## Data extract

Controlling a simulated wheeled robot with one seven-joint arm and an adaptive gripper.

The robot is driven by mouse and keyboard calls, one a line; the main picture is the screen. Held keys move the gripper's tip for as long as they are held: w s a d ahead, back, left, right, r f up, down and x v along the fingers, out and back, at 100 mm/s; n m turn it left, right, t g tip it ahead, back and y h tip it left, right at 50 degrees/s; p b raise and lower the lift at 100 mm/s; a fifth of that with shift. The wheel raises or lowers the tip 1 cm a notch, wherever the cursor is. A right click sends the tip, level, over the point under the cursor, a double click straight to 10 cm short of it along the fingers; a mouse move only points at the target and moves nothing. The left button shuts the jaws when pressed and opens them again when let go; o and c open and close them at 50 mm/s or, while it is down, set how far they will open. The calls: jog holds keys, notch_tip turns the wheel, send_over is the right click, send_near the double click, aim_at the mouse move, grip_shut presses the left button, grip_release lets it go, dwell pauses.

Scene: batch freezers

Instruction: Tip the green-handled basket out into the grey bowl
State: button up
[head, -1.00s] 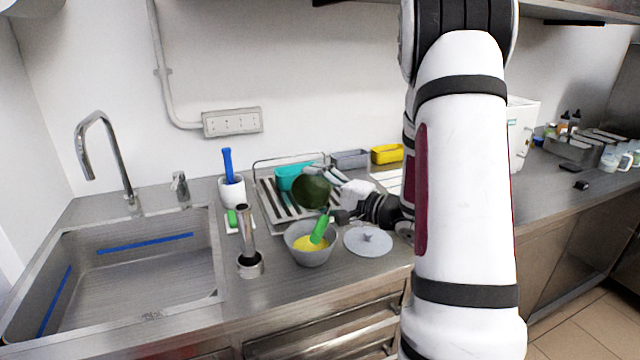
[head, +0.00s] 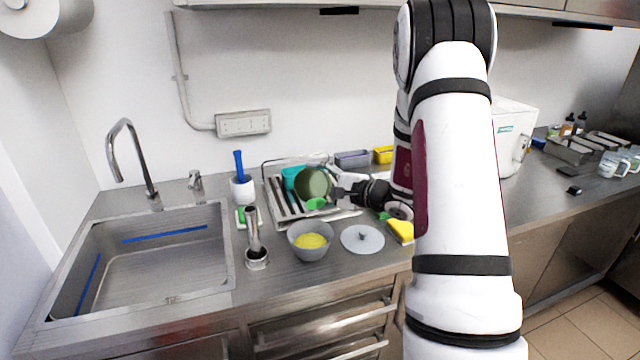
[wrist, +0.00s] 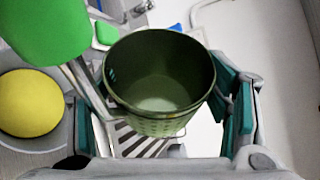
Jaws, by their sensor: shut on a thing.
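My gripper (head: 340,190) is shut on the green basket (head: 313,183), holding it over the drying rack, behind the grey bowl. The basket is dark green and perforated, with a bright green handle (head: 316,204) pointing toward the front. In the wrist view the basket (wrist: 160,118) sits between the fingers, its mouth toward the camera. Its inside looks empty, with a pale bottom. The handle (wrist: 40,28) fills the upper left there. The grey bowl (head: 308,250) stands on the counter with a yellow mass (head: 311,241) inside. The basket is apart from the bowl.
A grey lid (head: 362,239) lies right of the bowl, and a steel cylinder (head: 254,240) stands left of it. A yellow sponge (head: 401,231) lies near my arm. The sink (head: 150,260) is at left.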

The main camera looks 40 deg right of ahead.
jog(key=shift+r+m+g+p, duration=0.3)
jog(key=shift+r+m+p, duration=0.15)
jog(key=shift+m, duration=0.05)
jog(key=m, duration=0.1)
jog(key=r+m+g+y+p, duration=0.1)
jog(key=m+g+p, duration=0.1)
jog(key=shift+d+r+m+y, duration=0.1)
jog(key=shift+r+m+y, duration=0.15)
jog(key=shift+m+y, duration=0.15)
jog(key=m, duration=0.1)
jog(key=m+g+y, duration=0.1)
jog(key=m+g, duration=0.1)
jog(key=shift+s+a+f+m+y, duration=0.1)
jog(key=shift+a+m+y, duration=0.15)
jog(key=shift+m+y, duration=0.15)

## Prompt
All the lines above are to be given again exactly as they read, with the pictures removed.

## Result below
Controlling a simulated wheeled robot with one seven-joint arm and an adaptive gripper.

The robot is driven by mouse and keyboard calls, one a line; the main picture is the screen. Held keys move the gripper's tip for as long as they are held: w s a d ahead, back, left, right, r f up, down and x v along the fingers, out and back, at 100 mm/s; n m turn it left, right, t g tip it ahead, back and y h tip it left, right at 50 degrees/s; p b raise and lower the lift at 100 mm/s; a fifth of that with shift. The wheel raises or lowers the tip 1 cm a notch, wherever the cursor is. A right click sends the tip, level, over the point under the cursor, a double click straight to 10 cm short of it along the fingers; a mouse move only points at the target and moves nothing. The left button shuts the jaws when pressed and opens them again when let go; o and c open and close them at 50 mm/s or, while it is down, set how far they will open. The calls: jog holds keys, notch_tip turns the wheel, send_over is the right click, send_near the double click, aim_at the mouse move, grip_shut presses the left button, grip_release lets it go, dwell pauses.

Scene: batch freezers

Instruction: Tip the green-handled basket out into the grey bowl
State: button up
[head, -1.00s] 
[head, +0.00s] 
[wrist, +0.00s] 
Jaws, by their sensor: shut on a thing.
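My gripper (head: 340,190) is shut on the green basket (head: 313,183), holding it over the drying rack, behind the grey bowl. The basket is dark green and perforated, with a bright green handle (head: 316,204) pointing toward the front. In the wrist view the basket (wrist: 160,118) sits between the fingers, its mouth toward the camera. Its inside looks empty, with a pale bottom. The handle (wrist: 40,28) fills the upper left there. The grey bowl (head: 308,250) stands on the counter with a yellow mass (head: 311,241) inside. The basket is apart from the bowl.
A grey lid (head: 362,239) lies right of the bowl, and a steel cylinder (head: 254,240) stands left of it. A yellow sponge (head: 401,231) lies near my arm. The sink (head: 150,260) is at left.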

The main camera looks 40 deg right of ahead.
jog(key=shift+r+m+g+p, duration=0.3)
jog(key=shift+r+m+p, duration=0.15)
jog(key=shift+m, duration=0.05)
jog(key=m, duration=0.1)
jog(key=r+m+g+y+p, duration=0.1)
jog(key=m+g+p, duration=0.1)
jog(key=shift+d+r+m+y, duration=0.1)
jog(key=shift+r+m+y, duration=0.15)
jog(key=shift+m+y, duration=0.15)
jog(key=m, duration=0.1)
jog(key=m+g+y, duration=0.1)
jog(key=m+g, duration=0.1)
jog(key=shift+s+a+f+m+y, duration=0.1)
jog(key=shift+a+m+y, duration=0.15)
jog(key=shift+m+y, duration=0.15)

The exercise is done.